Russia bans NGOs
© Tass / Barcroft Media Russian president Vladimir Putin at a meeting at the Kremlin on Tuesday. Russia’s parliament has passed a law banning ‘undesirable’ international organisations.
The Prosecutor General's Office has recognized the US-Russia Foundation for Economic Advancement and the Rule of Law (USRF) as undesirable organization, banning Russian citizens and companies from any cooperation with it.

Agency spokesperson Marina Gridneva told reporters on Friday that the decision to put the NGO on the list of undesirable foreign organizations was made after prosecutors had thoroughly studied its work on Russian territory. She also noted that USRF is headed by a US citizen who has been banned from entering Russia until 2025.

USRF was registered in Russia in 2009 as an affiliate of the US group bearing the same name. The group states its mission as "support of market economy" and "strengthening the ties between Russian and the US." It operates mostly through grants.

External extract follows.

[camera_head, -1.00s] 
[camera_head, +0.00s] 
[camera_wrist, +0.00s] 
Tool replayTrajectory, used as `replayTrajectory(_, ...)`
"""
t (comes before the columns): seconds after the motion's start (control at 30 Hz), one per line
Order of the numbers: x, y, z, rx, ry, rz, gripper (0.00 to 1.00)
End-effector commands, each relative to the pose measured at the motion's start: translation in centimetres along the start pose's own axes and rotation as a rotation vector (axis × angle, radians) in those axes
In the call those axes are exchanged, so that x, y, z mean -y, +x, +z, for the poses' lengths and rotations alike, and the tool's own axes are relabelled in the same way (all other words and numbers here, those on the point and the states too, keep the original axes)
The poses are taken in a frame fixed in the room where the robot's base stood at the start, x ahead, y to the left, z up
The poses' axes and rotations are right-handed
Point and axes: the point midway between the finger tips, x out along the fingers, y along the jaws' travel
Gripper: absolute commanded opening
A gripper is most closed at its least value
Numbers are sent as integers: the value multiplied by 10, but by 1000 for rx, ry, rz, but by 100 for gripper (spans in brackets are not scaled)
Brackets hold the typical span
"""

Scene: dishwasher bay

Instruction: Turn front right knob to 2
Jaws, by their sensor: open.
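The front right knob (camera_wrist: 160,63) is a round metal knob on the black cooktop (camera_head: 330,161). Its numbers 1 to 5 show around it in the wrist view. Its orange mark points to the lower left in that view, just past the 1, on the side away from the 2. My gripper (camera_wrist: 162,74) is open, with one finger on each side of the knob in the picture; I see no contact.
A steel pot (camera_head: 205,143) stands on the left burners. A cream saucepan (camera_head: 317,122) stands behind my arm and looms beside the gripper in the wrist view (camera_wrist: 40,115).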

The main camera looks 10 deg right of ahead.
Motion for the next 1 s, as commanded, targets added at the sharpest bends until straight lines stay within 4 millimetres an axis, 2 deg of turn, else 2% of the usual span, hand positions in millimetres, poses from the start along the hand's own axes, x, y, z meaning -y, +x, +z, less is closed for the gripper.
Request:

Russia introduced the law on undesirable foreign organizations in late May this year. This act allows the Prosecutor General's Office and the Foreign Ministry to create a proscribed list of "undesirable foreign organizations," making the activities of such groups in Russia illegal. The main criterion for putting a foreign or international NGO on the list is a "threat to constitutional order and defense capability, or to the security of the Russian state."

Non-compliance with the ban is punishable by administrative penalties, and for repeated and aggravated offenses can carry prison sentences of up to six years. Russian citizens and organizations that continue to work with banned groups would face administrative fines only.

Non-government groups in Russia and abroad criticized the new law as "exotic" and said that it could lead to Russia's isolation from the international community. Russian sponsors of the law replied that it was more of a preventive measure and it was not targeting any particular organizations.

Earlier this week the Prosecutor General's Office listed George Soros's Open Society Institute and the Open Society Institute Assistance Foundation as undesirable groups after finding them a threat to the foundations of Russia's Constitutional order and national security.

In late July, the Russian Justice Ministry recognized the US National Endowment for Democracy as an undesirable group after prosecutors discovered the US NGO had spent millions on attempts to question the legitimacy of Russian elections and tarnish the prestige of national military service.